• **Work to do**
Which lines hold the word "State"? Copy each of them.

* START *

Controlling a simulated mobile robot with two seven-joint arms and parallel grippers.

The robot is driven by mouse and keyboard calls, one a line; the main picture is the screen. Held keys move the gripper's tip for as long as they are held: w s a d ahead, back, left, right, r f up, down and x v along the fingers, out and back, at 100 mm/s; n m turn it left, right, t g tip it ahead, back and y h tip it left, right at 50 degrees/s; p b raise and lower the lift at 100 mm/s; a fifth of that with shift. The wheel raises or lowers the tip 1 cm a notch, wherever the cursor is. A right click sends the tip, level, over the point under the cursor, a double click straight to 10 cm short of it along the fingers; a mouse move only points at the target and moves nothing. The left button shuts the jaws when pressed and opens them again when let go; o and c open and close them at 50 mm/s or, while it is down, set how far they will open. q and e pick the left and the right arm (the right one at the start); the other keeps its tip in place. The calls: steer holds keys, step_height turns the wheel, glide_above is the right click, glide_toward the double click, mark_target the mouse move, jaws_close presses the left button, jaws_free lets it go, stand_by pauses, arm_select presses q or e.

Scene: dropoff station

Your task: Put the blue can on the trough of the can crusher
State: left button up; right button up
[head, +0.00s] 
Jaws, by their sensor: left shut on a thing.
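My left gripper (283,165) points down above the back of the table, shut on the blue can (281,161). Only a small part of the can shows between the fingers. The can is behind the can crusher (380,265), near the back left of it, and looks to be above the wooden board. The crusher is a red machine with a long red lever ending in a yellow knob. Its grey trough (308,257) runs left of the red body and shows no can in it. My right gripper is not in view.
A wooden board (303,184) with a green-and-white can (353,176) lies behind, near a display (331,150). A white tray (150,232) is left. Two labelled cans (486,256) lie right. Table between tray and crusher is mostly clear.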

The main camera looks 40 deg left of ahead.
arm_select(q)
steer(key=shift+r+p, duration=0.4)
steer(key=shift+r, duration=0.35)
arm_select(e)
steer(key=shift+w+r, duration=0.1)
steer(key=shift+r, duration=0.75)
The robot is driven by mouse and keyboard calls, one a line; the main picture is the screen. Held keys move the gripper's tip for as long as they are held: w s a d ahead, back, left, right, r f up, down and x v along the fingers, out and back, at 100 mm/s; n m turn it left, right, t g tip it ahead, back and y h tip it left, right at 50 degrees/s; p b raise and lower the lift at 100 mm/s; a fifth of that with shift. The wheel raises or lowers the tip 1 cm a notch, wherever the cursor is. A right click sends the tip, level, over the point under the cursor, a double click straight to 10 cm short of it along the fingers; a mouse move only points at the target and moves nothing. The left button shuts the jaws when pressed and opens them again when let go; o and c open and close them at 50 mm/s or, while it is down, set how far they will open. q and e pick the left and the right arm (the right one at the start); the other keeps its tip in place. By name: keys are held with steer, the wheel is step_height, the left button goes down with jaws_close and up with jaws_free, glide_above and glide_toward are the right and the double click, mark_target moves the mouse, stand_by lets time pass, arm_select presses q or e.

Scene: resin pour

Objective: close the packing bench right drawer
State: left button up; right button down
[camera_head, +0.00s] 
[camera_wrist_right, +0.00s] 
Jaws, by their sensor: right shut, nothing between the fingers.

* END *

• **Result of this task**
State: left button up; right button up
State: left button up; right button down

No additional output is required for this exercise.